Many pet owners go their whole lives without thinking about whether animals have souls or not. They don’t take part in the debate when it comes up, maybe don’t even have an opinion about their own immortality or lack thereof, and they go home, feed the pets in question, host the weekly poker game and set their minds on work the next day. But some of us animal lovers have seen something inside our furry friends’ eyes, and simply felt that if we’re going anywhere after we die, so are they.
Two people who certainly believe that, and have made careers helping clients receive messages from pets (and people) who have already gone to the great beyond, are Sara Moore and Kathleen Stone, animal communicators who will be in the spotlight at An Evening of Communication at the Animal Refuge League of Greater Portland (217 Landing Rd, Westbrook), on Friday, April 14, at 6:30 p.m. Tickets are $40.00 for general admission (at http://www.arlgp.org/communication/ ) to the gallery-style event. Moore and Stone will interact with the crowd John Edwards-style, narrowing in on messages from the other side, and giving participants a more accurate general sense of how our beloved animals communicate with our hearts and minds after the pets have passed. Both Stone and Moore have practices in Portland.

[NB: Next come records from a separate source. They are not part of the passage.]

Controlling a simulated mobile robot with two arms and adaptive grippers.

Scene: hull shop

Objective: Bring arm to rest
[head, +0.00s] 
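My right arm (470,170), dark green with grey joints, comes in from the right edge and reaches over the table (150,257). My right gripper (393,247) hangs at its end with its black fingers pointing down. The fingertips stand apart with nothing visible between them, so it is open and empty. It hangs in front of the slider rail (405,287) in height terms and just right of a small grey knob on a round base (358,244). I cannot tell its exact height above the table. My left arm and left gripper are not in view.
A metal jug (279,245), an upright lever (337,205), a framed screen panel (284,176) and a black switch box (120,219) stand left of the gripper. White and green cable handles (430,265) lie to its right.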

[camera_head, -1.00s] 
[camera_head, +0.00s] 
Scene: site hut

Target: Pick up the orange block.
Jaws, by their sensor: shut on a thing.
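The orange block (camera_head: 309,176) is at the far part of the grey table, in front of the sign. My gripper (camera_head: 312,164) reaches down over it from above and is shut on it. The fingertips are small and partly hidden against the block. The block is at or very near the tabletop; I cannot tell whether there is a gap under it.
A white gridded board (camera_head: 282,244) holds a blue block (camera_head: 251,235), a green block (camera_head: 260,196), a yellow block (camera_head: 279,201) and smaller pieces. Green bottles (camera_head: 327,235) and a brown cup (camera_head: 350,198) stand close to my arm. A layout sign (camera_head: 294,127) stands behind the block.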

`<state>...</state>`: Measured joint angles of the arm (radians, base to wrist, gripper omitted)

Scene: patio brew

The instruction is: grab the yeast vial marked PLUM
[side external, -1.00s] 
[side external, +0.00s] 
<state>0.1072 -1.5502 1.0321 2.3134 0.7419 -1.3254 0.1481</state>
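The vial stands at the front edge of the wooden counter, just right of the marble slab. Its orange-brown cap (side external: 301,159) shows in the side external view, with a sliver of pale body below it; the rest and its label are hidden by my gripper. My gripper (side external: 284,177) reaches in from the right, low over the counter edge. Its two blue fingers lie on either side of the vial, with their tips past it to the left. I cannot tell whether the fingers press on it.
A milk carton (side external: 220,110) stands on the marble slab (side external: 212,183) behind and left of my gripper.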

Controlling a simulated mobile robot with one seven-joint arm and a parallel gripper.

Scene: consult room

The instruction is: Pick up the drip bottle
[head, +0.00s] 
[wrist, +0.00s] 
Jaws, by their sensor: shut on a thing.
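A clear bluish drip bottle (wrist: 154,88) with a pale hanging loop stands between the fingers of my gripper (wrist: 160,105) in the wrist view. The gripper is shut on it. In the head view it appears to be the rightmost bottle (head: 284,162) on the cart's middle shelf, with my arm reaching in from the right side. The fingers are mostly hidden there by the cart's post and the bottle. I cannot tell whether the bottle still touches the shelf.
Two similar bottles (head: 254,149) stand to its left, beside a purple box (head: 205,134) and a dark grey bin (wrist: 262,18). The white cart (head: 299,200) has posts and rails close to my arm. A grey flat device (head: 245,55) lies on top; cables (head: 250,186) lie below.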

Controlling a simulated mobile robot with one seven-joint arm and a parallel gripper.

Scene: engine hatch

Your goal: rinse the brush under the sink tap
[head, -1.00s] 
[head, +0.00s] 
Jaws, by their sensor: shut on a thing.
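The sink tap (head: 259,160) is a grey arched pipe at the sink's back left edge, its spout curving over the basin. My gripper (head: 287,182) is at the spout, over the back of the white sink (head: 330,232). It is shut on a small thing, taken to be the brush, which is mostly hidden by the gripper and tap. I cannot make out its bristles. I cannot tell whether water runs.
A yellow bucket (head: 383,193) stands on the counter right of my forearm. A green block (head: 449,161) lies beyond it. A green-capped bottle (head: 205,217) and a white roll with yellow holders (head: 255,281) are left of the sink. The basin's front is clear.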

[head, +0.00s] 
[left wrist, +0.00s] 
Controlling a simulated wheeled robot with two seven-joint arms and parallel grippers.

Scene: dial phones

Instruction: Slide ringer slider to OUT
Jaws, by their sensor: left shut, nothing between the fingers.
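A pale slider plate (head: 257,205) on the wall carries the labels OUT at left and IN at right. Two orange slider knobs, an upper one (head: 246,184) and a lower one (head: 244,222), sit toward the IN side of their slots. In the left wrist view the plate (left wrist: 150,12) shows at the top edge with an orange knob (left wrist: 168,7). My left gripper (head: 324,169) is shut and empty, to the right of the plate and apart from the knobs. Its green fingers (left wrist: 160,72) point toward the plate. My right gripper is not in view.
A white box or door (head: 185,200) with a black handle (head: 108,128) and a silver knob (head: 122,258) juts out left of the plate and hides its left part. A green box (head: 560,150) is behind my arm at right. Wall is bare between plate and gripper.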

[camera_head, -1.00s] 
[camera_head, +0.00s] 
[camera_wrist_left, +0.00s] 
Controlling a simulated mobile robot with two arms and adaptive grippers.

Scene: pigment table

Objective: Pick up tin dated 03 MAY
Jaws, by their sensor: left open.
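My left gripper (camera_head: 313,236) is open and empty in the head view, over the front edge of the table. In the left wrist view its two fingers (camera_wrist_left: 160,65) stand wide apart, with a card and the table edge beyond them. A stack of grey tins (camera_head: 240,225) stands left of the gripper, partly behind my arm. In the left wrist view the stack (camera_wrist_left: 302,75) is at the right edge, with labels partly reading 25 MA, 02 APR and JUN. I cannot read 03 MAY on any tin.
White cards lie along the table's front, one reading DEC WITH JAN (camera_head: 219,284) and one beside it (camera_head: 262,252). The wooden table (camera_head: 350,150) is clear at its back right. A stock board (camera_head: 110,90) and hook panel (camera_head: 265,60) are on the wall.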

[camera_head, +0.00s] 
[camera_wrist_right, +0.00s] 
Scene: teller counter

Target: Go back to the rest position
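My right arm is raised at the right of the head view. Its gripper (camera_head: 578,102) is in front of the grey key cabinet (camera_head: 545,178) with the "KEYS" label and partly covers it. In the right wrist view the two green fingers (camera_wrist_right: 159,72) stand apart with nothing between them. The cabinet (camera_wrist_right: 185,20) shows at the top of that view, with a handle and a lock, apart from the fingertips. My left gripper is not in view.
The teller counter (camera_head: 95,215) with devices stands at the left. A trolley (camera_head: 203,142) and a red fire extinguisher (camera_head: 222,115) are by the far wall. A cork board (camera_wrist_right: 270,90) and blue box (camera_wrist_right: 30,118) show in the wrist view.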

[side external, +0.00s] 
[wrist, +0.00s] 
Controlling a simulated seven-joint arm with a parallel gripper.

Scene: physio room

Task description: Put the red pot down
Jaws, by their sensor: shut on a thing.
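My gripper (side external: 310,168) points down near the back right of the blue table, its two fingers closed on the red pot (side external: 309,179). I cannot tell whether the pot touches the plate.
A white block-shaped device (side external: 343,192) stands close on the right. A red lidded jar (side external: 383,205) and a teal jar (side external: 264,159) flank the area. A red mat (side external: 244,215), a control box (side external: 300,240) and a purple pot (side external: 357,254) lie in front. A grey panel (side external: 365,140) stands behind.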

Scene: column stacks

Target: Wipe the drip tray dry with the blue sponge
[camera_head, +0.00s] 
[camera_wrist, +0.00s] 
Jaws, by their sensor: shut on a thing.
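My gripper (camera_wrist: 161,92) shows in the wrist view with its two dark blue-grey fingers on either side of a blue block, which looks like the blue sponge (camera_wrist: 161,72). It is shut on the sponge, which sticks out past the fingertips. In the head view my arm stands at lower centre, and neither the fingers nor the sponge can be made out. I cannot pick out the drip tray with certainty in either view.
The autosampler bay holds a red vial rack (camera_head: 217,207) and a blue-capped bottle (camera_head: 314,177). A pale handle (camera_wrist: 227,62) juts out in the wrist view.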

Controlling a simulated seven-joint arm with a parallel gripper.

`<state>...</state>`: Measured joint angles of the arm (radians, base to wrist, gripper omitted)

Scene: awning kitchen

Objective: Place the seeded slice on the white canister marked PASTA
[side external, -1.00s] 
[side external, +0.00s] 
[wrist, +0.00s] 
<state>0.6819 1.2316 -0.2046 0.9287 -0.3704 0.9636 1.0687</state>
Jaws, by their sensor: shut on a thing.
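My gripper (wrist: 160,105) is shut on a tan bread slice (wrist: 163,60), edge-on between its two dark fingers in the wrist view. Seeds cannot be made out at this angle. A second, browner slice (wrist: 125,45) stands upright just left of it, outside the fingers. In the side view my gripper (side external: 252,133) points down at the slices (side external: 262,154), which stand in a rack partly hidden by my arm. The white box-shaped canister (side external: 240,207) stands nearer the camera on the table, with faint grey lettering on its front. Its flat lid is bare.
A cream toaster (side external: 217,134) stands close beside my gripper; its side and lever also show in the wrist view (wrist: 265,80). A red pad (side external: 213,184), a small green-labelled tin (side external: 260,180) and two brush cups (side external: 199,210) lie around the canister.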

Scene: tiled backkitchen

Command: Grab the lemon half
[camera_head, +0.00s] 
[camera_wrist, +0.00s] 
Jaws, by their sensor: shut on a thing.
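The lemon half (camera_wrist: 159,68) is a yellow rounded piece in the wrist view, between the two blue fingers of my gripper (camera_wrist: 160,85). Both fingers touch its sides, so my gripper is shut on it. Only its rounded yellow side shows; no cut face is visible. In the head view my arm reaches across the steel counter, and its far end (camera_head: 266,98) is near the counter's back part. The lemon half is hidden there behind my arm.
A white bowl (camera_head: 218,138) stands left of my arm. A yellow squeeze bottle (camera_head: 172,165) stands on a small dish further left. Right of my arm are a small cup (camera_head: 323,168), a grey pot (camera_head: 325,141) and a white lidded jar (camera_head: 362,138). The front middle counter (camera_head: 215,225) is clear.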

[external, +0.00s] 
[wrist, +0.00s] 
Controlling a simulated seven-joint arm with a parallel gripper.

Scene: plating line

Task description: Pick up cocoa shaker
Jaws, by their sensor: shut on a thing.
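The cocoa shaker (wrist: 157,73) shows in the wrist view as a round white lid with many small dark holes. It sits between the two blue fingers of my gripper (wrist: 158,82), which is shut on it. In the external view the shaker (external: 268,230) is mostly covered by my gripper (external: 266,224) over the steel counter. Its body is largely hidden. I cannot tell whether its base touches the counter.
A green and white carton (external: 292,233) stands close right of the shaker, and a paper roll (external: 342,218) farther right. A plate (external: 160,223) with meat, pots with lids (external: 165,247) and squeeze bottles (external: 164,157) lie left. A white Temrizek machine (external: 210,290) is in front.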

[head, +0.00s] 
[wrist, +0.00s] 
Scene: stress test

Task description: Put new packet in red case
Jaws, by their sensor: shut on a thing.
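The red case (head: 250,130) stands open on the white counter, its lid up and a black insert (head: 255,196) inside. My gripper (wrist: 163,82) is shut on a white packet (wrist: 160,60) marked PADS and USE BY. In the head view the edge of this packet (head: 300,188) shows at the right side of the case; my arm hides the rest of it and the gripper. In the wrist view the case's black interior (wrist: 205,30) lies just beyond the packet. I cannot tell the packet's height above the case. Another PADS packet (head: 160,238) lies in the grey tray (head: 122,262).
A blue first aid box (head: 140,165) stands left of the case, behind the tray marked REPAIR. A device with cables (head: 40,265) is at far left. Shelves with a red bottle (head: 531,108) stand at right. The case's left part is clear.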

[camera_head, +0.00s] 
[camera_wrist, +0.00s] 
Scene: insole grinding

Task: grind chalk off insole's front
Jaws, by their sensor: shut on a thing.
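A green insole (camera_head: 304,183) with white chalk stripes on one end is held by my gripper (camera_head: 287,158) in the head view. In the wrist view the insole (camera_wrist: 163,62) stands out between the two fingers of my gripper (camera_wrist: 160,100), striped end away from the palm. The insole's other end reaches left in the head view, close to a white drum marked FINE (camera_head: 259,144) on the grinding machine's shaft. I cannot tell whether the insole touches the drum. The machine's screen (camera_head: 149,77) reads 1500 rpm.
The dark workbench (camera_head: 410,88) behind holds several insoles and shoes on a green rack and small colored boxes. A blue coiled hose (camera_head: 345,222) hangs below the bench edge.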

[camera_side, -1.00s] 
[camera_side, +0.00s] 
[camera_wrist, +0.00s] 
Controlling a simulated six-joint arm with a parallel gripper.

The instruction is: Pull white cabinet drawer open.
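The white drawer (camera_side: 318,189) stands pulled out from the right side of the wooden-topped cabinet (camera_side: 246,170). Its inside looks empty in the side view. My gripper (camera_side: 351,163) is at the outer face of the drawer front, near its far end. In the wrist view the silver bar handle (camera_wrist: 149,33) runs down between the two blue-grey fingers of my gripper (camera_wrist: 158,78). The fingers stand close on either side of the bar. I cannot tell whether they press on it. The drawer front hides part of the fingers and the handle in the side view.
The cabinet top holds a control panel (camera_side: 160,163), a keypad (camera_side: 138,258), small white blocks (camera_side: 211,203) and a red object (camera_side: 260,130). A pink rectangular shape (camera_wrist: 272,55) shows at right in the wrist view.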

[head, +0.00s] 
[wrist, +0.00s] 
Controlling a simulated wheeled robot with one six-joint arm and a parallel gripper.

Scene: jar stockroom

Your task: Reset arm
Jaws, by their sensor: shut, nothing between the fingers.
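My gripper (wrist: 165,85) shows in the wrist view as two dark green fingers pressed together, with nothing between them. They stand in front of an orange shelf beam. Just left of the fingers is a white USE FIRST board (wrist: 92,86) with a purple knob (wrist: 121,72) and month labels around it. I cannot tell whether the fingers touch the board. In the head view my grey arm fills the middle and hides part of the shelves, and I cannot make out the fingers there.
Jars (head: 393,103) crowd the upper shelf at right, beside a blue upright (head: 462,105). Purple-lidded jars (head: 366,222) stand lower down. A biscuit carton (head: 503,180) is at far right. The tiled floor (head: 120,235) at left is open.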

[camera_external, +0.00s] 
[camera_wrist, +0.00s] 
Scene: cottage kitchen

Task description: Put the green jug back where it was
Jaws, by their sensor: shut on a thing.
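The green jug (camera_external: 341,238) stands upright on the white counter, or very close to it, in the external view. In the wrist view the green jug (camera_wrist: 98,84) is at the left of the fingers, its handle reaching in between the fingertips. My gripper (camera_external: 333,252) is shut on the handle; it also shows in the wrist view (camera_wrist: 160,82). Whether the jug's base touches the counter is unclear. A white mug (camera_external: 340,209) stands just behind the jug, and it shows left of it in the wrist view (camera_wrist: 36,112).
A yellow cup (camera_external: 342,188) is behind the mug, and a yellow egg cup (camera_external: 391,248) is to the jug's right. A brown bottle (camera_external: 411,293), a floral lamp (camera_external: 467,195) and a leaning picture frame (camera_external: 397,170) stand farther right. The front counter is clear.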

Of course, the ideal situation would be that your pet didn’t ‘leave’ without you, and perhaps a more practical way of communicating with them would be to learn how to prevent their early departure. If that sounds more like your style, attend the ARLGP’s Pet First Aid & CPR Workshop at the same location on Saturday, April 15 from 10 a.m. to 3 p.m. The cost of registration at http://www.arlgp.org/news-events/ is $65.00. Using stuffed practice dogs, facilitators will demonstrate life-saving methods that may be the difference between losing your pet in an emergency, or having a story to tell the cousins when they ask, “How’s Fido?” Attendees will receive a workbook, two 2-year certifications, and an emergency muzzle. It’s always a good idea to be prepared.
Even if you stay home instead, take a look at your favorite animal. Is that really just a bit of future worm food in front of you?